Copy out every line that contains "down".

***

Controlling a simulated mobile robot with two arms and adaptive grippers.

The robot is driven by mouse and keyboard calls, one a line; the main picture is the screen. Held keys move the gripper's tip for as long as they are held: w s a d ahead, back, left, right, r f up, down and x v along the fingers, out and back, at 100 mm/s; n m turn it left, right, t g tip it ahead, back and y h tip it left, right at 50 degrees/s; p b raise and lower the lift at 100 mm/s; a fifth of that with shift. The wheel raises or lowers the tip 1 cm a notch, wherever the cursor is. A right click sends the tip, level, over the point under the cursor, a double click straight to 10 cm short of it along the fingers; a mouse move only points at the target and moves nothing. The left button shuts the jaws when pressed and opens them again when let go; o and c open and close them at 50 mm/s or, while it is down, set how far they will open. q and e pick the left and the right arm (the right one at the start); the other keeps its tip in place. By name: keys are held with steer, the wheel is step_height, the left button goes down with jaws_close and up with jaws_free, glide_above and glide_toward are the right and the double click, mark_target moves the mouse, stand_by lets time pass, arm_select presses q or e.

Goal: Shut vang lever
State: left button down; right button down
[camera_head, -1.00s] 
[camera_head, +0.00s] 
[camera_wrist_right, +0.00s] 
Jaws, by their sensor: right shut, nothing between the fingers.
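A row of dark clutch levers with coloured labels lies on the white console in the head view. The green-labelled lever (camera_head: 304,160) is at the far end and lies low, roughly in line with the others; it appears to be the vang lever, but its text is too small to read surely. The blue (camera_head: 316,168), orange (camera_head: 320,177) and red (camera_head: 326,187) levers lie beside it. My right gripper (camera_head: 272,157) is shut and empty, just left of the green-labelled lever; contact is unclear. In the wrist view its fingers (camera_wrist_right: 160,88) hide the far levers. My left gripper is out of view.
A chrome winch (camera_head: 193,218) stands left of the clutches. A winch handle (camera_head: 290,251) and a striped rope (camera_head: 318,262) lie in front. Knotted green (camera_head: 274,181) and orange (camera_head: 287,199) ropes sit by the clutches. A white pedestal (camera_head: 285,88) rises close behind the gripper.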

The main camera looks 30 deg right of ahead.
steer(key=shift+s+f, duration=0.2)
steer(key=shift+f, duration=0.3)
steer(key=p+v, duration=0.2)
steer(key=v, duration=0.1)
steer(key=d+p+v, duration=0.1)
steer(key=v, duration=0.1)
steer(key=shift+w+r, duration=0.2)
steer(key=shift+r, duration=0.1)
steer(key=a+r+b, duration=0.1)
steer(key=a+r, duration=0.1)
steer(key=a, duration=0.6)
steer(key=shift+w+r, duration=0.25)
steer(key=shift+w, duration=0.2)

***

Answer in full
The robot is driven by mouse and keyboard calls, one a line; the main picture is the screen. Held keys move the gripper's tip for as long as they are held: w s a d ahead, back, left, right, r f up, down and x v along the fingers, out and back, at 100 mm/s; n m turn it left, right, t g tip it ahead, back and y h tip it left, right at 50 degrees/s; p b raise and lower the lift at 100 mm/s; a fifth of that with shift. The wheel raises or lowers the tip 1 cm a notch, wherever the cursor is. A right click sends the tip, level, over the point under the cursor, a double click straight to 10 cm short of it along the fingers; a mouse move only points at the target and moves nothing. The left button shuts the jaws when pressed and opens them again when let go; o and c open and close them at 50 mm/s or, while it is down, set how far they will open. q and e pick the left and the right arm (the right one at the start); the other keeps its tip in place. By name: keys are held with steer, the wheel is step_height, the left button goes down with jaws_close and up with jaws_free, glide_above and glide_toward are the right and the double click, mark_target moves the mouse, stand_by lets time pass, arm_select presses q or e.
State: left button down; right button down

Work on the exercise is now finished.